Cracking the Failure Domain
A more careful design might consider the following:
- VTP is less error prone than for day to day VLAN configuration than compared to manually configuring, say tens or hundreds, of switches.
- VTP is reliable, except for configuration mistakes or poor engineering control (the configuration revision problem).
- VTP lowers costs by reducing configuration time.
- Creating a single failure domain is a still a bad idea.
But we can mitigate the risk of single failure domain by making many smaller ones.
- We could make several VTP domains for functional areas in the network.
- A row of racks in the data centre.
- All switches in a given building or wing have their own VTP domain.
- All core switches to be in a separate VTP domain.

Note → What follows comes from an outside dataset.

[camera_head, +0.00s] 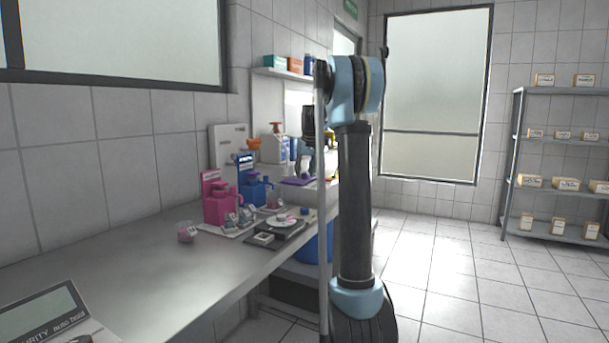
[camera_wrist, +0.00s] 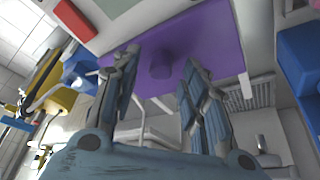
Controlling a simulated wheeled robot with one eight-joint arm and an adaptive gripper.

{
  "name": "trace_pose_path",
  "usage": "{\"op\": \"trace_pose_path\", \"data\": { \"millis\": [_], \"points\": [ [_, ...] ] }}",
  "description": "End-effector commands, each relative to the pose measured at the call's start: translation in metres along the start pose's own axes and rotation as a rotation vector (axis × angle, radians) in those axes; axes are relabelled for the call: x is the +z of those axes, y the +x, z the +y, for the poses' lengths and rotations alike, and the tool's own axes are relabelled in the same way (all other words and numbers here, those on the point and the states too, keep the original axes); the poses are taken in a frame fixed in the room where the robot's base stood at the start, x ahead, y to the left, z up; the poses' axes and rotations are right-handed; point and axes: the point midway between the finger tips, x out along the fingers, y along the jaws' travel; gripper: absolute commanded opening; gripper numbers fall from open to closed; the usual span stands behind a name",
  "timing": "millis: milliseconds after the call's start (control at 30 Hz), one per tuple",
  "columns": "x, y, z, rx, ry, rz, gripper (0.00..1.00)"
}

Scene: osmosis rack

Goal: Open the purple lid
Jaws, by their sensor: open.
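My gripper there (camera_head: 308,150) is small and dark, near the lid and partly hidden by my arm.
A pink dispenser (camera_head: 220,202) and a blue dispenser (camera_head: 250,182) stand on the counter (camera_head: 150,270) against the wall. A white jug (camera_head: 274,149) stands behind the lid. A blue block (camera_wrist: 300,60) is right of the lid in the wrist view. A shelf rack (camera_head: 512,150) stands right.

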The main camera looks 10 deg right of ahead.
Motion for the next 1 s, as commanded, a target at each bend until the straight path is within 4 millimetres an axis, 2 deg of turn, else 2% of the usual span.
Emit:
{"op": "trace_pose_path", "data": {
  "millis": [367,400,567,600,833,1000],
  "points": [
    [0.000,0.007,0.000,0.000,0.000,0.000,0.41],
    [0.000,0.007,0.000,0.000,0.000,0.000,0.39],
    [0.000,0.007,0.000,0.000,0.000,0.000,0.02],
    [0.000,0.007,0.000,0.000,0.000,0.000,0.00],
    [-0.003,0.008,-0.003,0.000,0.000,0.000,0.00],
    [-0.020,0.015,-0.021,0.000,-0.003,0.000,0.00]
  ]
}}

So now our failure domain is many smaller domains (for VTP anyway) and would look something like this:
In the event of a mistake in one of the domains, the impact would be limited to a smaller area of the network.
Better Fate Sharing Outcomes
I would enhance this design a bit further. I probably would not have a VTP domain on the core switches at all. In this way, a configuration error in VTP on the Core Network does not extend Fate Sharing to all other VTP domains. That is, a VLAN misconfiguration on one core switch is not likely to impact other core switches and this cause a failure in the data centre and building wings. But a misconfiguration in the West Wing of your building doesn’t take down your entire site.
The EtherealMind View
Careful designs consider Failure Domains and Fate Sharing. You can use the same concepts for many other network technologies such as spanning tree (PVST) or L3 routing protocols (BGP backbones/OSPF edges). I†believe that planning for failure is about mitigating the impact of the failure in addition to preventing the failure. Considering the consequences of a failure it may be possible to balance benefit and risk and use that fancy technology to produce a tangible business benefit.
And for VTP ? It’s not VTP that is the problem, it’s how you implement it that matters.
VTP doesn’t break networks, engineers do.